**Goal of the exercise:** Return the listing below exactly, with the pictures dropped.

**Given information:**
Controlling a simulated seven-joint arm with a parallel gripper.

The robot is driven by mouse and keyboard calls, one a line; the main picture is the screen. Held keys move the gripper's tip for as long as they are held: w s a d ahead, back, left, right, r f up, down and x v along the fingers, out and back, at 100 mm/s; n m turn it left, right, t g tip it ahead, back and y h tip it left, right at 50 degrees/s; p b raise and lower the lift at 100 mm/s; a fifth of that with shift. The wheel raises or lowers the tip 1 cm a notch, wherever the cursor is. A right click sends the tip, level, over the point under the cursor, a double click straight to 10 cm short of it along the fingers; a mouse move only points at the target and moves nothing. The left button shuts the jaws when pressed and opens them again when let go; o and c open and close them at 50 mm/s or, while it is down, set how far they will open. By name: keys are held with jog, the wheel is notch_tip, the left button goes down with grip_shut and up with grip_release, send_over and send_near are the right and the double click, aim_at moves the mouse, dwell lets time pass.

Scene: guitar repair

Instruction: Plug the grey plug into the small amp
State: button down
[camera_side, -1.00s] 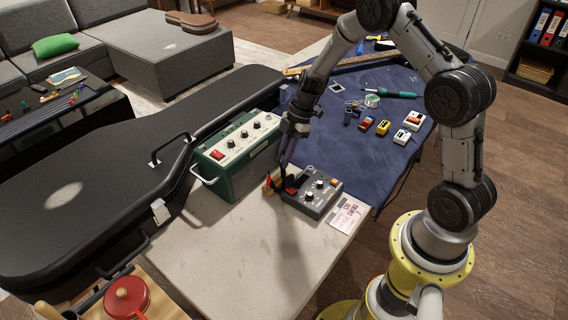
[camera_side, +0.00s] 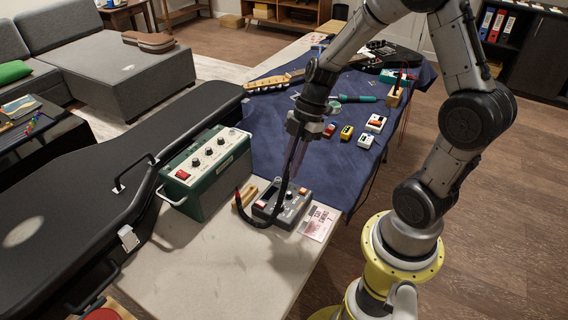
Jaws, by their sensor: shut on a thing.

**Answer to this task:**
Controlling a simulated seven-joint arm with a parallel gripper.

The robot is driven by mouse and keyboard calls, one a line; the main picture is the screen. Held keys move the gripper's tip for as long as they are held: w s a d ahead, back, left, right, r f up, down and x v along the fingers, out and back, at 100 mm/s; n m turn it left, right, t g tip it ahead, back and y h tip it left, right at 50 degrees/s; p b raise and lower the lift at 100 mm/s; a fifth of that with shift. The wheel raises or lowers the tip 1 cm a notch, wherever the cursor is. A right click sends the tip, level, over the point under the cursor, a double click straight to 10 cm short of it along the fingers; a mouse move only points at the target and moves nothing. The left button shuts the jaws when pressed and opens them again when let go; o and c open and close them at 50 mm/s or, while it is down, set how far they will open. By name: keys are held with jog, the wheel is notch_tip, the left button goes down with grip_shut and up with grip_release, send_over and send_near are the right and the double click, aim_at moves the mouse, dwell lets time pass.

Scene: guitar repair

Instruction: Plug the grey plug into the small amp
State: button down
[camera_side, -1.00s] 
[camera_side, +0.00s] 
Jaws, by their sensor: shut on a thing.

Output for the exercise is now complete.